まずはスペシャルステージ(SS)をいきなり見るのではなく、サービスパークを見に行ってもらうのが良いです。そうすれば、SSも見てみたいなという気持ちになると思います。また、全日本ラリーは広範囲ではありません。車がSSを走って戻ってきたときに、さっきあそこのスタート前にいたな、とか、 もう移動して違う場所にいたとか。「次はどこを見よう」と作戦を立てられるんですよ。サービスパークを見たあと、リエゾンで見て、SSに行って、そういうのが楽しいんですよね。まずはサービスパークを見てみてください!

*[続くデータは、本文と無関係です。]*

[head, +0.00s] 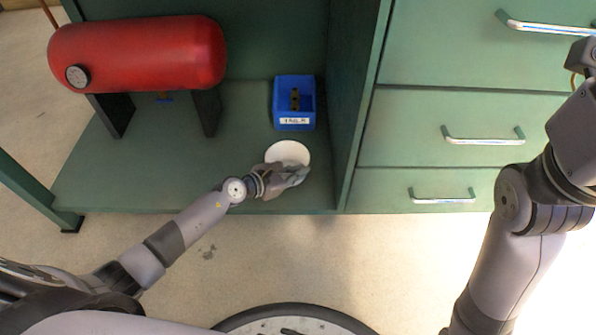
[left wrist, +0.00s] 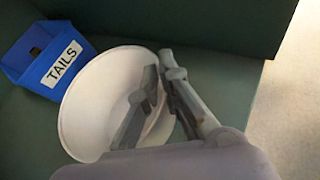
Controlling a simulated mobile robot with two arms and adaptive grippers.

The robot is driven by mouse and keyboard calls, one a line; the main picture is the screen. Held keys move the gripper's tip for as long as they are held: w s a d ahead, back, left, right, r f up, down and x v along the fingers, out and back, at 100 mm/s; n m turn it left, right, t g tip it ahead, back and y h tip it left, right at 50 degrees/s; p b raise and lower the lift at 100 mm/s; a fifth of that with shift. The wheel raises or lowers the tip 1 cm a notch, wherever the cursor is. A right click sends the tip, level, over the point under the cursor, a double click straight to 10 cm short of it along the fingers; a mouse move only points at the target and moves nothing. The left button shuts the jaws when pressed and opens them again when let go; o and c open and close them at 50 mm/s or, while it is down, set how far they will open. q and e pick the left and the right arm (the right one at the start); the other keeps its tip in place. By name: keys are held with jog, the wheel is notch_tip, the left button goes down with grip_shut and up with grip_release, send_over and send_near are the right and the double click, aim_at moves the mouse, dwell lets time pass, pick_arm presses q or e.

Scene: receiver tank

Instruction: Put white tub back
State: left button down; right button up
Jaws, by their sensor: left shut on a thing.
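The white tub (head: 287,151) is on the green lower shelf, near its front right. It is a round, shallow white bowl shape and also shows in the left wrist view (left wrist: 95,95). My left gripper (head: 299,174) is at the tub's front right side. In the left wrist view the left gripper (left wrist: 160,75) is shut on the tub's rim, one finger over the inside and one outside. The fingers and wrist hide part of the tub. Whether its base touches the shelf cannot be told. My right arm is at the right, its gripper beyond the picture edge.
A blue bin labelled TAILS (head: 294,120) stands behind the tub, and shows in the left wrist view (left wrist: 45,62). A red tank (head: 140,55) on dark legs stands at the left. Green drawers (head: 460,125) are right of the upright panel. The shelf's (head: 160,180) front middle is clear.

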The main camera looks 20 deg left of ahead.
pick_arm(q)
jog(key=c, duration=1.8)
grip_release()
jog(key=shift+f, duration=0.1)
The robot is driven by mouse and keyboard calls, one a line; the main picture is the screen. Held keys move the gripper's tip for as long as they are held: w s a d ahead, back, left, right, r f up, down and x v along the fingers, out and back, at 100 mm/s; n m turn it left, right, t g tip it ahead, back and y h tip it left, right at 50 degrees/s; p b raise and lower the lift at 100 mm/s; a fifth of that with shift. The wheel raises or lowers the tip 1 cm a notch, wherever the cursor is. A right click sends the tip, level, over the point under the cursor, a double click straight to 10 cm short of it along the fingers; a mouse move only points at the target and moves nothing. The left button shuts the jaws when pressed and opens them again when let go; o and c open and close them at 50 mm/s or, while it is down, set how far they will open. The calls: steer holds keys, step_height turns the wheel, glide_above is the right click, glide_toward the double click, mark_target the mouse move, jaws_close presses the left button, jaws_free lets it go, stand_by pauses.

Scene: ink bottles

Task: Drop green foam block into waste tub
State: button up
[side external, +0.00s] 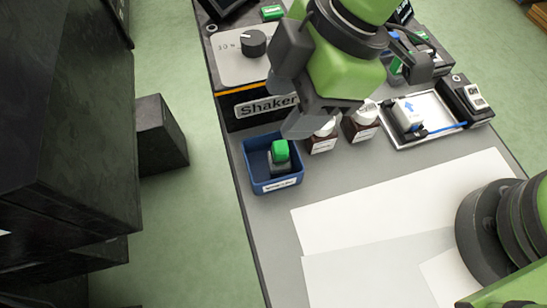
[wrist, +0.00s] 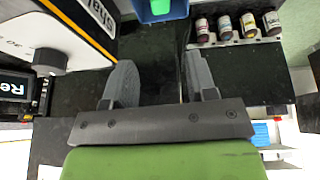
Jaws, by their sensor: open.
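The blue waste tub (side external: 250,172), with a white label on its front, stands at the table's left edge in the side view. A green block (side external: 280,150) with a dark grey part under it is inside the tub, its top near rim height. In the wrist view the tub (wrist: 176,11) shows at the top edge, cut off, with the green block (wrist: 160,7) in it. My gripper (wrist: 157,62) is open, with nothing between its fingers. In the side view my gripper (side external: 303,122) is above and behind the tub, apart from the block; its fingers are partly hidden.
A shaker (side external: 262,106) stands behind the tub. Two brown bottles (side external: 321,141) stand right of the tub, close to my gripper. A silver tray (side external: 436,125) lies farther right. White sheets (side external: 390,210) cover the front of the table. The wrist view shows several capped bottles (wrist: 225,27).

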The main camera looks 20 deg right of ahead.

・サービスパーク=各SSの前にチームが車両を整備する場所
・リエゾン=競技区間であるSSとSSの間を公道を使って移動する区間

■勝田範彦
1968年生まれ、愛知県出身のラリードライバー。WRC参戦中の勝田貴元は長男。1993年に全日本ラリー選手権にフル参戦。2007年に年間6勝を挙げて初の全日本チャンピオンに。以後、2008年、2010年から4連覇、2016年と2017年を連覇と計8回のタイトル獲得。2021年には長年所属したスバルを離れ、TOYOTA GAZOO Racingに移籍。JN1クラスに初参戦のGR YARIS GR4 Rallyで挑み、シーズン後半で4連勝と追い上げて自身9度目のタイトルを決めた。テレビ愛知の番組「激走!ラリーTV」では、毎回ゲストとしてラリーの魅力を発信している。